Find all lines in the listing that include the word "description", then copy them.

------------------------------

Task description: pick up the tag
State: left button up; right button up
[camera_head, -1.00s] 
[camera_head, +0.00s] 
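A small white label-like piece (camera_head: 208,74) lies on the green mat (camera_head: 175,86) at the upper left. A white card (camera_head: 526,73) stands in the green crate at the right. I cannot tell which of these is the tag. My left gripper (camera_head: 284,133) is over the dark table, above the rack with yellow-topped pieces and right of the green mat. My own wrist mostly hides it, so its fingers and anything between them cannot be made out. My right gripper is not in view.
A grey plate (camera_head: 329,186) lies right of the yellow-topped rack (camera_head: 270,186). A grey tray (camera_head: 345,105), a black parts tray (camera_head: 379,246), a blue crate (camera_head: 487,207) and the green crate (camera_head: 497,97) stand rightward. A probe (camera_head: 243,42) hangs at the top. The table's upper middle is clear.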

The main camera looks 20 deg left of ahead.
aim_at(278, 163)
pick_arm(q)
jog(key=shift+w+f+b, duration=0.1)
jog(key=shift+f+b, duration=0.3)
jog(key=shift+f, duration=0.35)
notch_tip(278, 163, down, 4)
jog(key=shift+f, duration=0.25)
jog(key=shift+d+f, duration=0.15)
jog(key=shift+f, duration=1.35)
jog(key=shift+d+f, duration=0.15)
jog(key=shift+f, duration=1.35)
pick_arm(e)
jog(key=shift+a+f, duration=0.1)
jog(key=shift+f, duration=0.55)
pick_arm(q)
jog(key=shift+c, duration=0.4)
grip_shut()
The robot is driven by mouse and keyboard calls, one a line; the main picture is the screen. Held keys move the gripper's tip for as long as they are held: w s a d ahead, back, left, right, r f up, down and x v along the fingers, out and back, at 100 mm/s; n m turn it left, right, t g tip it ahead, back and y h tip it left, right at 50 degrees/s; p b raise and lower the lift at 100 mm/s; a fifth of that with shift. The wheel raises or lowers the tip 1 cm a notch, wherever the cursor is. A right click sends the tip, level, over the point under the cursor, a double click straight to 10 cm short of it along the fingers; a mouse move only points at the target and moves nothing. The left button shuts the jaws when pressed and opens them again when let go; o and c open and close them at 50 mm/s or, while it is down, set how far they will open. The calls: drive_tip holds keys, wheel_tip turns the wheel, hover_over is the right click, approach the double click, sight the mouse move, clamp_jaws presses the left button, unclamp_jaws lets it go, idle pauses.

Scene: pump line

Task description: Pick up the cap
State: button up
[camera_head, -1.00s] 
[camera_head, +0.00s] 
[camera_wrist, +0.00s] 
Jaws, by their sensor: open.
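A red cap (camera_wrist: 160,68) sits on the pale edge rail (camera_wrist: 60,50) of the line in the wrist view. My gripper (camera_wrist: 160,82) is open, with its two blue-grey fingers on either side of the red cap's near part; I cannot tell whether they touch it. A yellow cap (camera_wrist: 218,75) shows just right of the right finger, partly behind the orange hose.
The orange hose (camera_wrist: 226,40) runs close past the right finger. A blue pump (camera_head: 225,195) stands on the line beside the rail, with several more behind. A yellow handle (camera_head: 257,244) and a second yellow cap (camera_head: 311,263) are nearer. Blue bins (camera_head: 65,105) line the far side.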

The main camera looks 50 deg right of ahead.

------------------------------

Worked solution →
Task description: pick up the tag
Task description: Pick up the cap

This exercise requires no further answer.